Tersungkur di Bukit Salju


RIBUAN benda laksana kapas turun dari langit. Saya melihatnya pertama kali saat keluar apartemen menuju kampus Ohio University (OU). Mulanya saya tercengang. Sebab salju itu benar-benar seperti kapas yang tiba-tiba saja turun dan memenuhi udara. Kawan seapartemen saya tiba-tiba keluar kamar dan teriak kegirangan. Jika seorang bule yang biasa lihat salju sebagaimana dirinya kegirangan, lantas bagaimana pula dengan saya? Apakah saya diam saja?

Senin (2/1) adalah hari bersejarah ketika saya pertamakali melihat salju. Beberapa bulan silam, semuanya hanya impian. Bahkan saat pertama tiba di Amerika pun, salju hanya bisa saya bayangkan. Sekarang, salju itu tampak di depan mata, memenuhi pandangan mata sejauh mata memandang. Saya lalu membuka kaos tangan lalu memegangnya. Tiba-tiba saja saya berpikir, andaikan salju ini dimasukkan dalam gelas dan kemudian disirami sirup, tentunya langsung bisa disajikan. Jika saja penjual es cendol di Pulau Buton ada di sini tentu saja mereka tak perlu memarut es setiap hari. Cukup ditampung lalu disajikan. Mudah khan?

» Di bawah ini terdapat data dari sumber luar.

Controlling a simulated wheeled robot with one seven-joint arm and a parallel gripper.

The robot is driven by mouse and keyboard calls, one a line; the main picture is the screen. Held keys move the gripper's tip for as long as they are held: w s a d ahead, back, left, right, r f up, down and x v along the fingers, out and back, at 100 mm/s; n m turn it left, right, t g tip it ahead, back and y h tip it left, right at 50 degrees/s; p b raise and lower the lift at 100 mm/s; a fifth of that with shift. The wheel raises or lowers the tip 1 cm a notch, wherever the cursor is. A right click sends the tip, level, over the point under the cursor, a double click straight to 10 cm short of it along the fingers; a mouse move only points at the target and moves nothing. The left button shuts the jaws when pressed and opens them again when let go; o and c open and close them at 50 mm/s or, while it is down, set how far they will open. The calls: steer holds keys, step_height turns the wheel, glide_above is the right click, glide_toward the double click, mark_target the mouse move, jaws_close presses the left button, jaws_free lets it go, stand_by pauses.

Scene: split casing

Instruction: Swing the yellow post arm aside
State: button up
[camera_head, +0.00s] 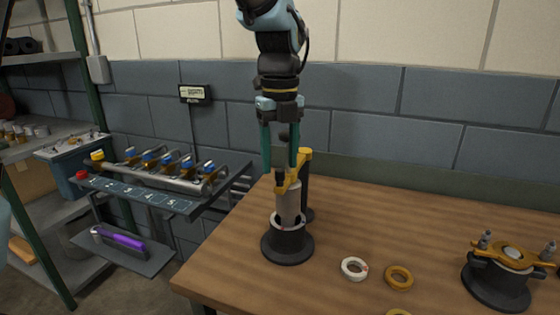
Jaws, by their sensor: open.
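The yellow post arm (304,158) tops a dark upright post (306,195) on the wooden table. It reaches toward the front left, over a grey cylinder (288,203) standing in a round black base (287,246). My gripper (280,168) points down with its two teal fingers apart. The fingertips are at the height of the yellow arm, close to its front end. I cannot tell whether they touch it. Part of the yellow arm is hidden behind the right finger.
A white ring (354,268) and a yellow ring (398,277) lie right of the base. A black casing with studs (499,280) stands at the right. A rack of valves (160,172) and a shelf (40,150) are left of the table (420,222). The table's back middle is clear.

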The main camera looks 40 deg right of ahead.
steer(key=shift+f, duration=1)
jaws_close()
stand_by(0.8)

Tapi saya tak bisa lama menyentuh salju. Tidak sampai lima menit, tangan saya tiba-tiba nyaris kaku karena kedinginan. Hawa dingin memang menusuk kulit hingga ke daging dan sumsum. Saya seperti disengat ribuan paku yang membuat seluruh indra seakan mati rasa. Saya lalu memasang sarung tangan, kemudian mengajak beberapa kawan untuk berpose. Saya tak boleh kehilangan momen menakjubkan bagi saya yang berumah di pulau tropis, yang melihat salju hanya sebagai kisah pengantar tidur.

Selanjutnya, salju sempat menghilang. Saat saya ikut berkendara bersama seorang kawan ke Nelsonville –desa kecil dekat Athens--, saya lalu melihat salju turun berbondong-bondong bagaikan hujan deras. Dari kaca mobil itu, saya melihat benda putih turun seperti hujan, yang kemedian memenuhi jalan raya, melapisi semua tanah dan tanaman dengan warna seputih kapas, hingga menutupi jarak pandang. Thanks God! Hari ini saya dikepung salju.

Pada mulanya adalah konsepsi yang bisa datang dari mana saja. Setiap manusia memiliki cadangan konsep yang digali dari pengalaman atau dari segala bacaan. Sewaktu kecil, saya membaca kisah Putri Salju dalam The Snow White and Seven Dwarves. Saya bertanya pada ibu mengapa tak ada salju di negeri kami. Saat itu, saya membayangkan salju sepanjang hari. Saya pikir salju adalah berkah yang turun dari langit. Saya membayangkan es krim atau es yang diserut lalu dicampur sirup yang saban hari dijajakan para penjual di kampung saya.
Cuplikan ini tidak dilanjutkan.